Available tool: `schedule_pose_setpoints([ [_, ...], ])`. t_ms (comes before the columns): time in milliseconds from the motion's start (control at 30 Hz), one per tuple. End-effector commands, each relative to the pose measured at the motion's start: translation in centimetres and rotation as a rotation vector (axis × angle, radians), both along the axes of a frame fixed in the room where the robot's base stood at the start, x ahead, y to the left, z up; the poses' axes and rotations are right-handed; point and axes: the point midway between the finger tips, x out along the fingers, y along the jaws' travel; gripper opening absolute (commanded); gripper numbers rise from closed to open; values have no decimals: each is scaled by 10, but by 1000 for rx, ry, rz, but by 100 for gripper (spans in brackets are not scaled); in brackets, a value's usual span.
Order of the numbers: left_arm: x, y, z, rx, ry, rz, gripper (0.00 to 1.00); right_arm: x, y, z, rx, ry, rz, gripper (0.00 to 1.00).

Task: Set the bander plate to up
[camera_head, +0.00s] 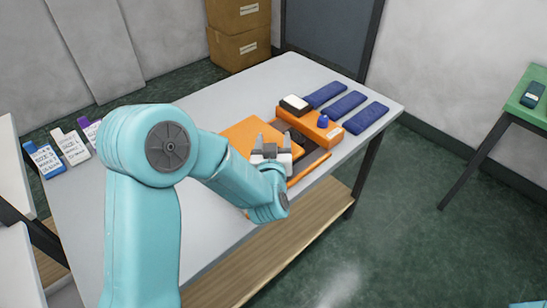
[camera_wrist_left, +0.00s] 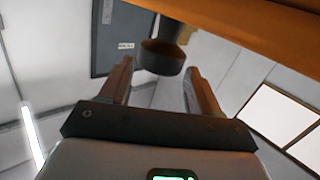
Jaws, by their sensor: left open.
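An orange machine (camera_head: 322,131) stands on the grey table, with a blue knob (camera_head: 323,121) on top. A flat orange plate (camera_head: 247,132) is on its left side; I take it as the bander plate, and my gripper hides part of it. My left gripper (camera_head: 271,141) is open over the machine's near part. In the left wrist view, a dark round knob (camera_wrist_left: 162,57) on a stem appears between the spread fingers of that gripper (camera_wrist_left: 159,68), under an orange edge (camera_wrist_left: 250,27). I cannot tell whether the fingers touch it.
Blue pads (camera_head: 346,105) lie behind and right of the machine, near a black-and-white block (camera_head: 295,104). Labelled cards (camera_head: 71,147) are at the table's left. Cardboard boxes (camera_head: 240,48) stand behind. A green table (camera_head: 537,97) is at the right.

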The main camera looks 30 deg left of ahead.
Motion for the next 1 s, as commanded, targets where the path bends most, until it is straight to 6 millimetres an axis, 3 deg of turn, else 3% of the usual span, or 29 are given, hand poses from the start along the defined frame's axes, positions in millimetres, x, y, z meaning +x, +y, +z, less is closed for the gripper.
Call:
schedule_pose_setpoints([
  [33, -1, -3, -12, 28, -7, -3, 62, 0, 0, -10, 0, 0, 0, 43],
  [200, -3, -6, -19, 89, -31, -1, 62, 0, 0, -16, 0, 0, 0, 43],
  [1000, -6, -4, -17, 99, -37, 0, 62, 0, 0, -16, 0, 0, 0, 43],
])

+++++

**Written exercise**
Would you return the data exactly as written, without the pictures?

**Answer**
Available tool: `schedule_pose_setpoints([ [_, ...], ])`. t_ms (comes before the columns): time in milliseconds from the motion's start (control at 30 Hz), one per tuple. End-effector commands, each relative to the pose measured at the motion's start: translation in centimetres and rotation as a rotation vector (axis × angle, radians), both along the axes of a frame fixed in the room where the robot's base stood at the start, x ahead, y to the left, z up; the poses' axes and rotations are right-handed; point and axes: the point midway between the finger tips, x out along the fingers, y along the jaws' travel; gripper opening absolute (commanded); gripper numbers rise from closed to open; values have no decimals: each is scaled by 10, but by 1000 for rx, ry, rz, but by 100 for gripper (spans in brackets are not scaled); in brackets, a value's usual span.
Order of the numbers: left_arm: x, y, z, rx, ry, rz, gripper (0.00 to 1.00); right_arm: x, y, z, rx, ry, rz, gripper (0.00 to 1.00).

Task: Set the bander plate to up
[camera_head, +0.00s] 
[camera_wrist_left, +0.00s] 
Jaws, by their sensor: left open.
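An orange machine (camera_head: 322,131) stands on the grey table, with a blue knob (camera_head: 323,121) on top. A flat orange plate (camera_head: 247,132) is on its left side; I take it as the bander plate, and my gripper hides part of it. My left gripper (camera_head: 271,141) is open over the machine's near part. In the left wrist view, a dark round knob (camera_wrist_left: 162,57) on a stem appears between the spread fingers of that gripper (camera_wrist_left: 159,68), under an orange edge (camera_wrist_left: 250,27). I cannot tell whether the fingers touch it.
Blue pads (camera_head: 346,105) lie behind and right of the machine, near a black-and-white block (camera_head: 295,104). Labelled cards (camera_head: 71,147) are at the table's left. Cardboard boxes (camera_head: 240,48) stand behind. A green table (camera_head: 537,97) is at the right.

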The main camera looks 30 deg left of ahead.
Motion for the next 1 s, as commanded, targets where the path bends most, until it is straight to 6 millimetres an axis, 3 deg of turn, else 3% of the usual span, or 29 are given, hand poses from the start along the defined frame's axes, positions in millimetres, x, y, z meaning +x, +y, +z, less is closed for the gripper.
Call:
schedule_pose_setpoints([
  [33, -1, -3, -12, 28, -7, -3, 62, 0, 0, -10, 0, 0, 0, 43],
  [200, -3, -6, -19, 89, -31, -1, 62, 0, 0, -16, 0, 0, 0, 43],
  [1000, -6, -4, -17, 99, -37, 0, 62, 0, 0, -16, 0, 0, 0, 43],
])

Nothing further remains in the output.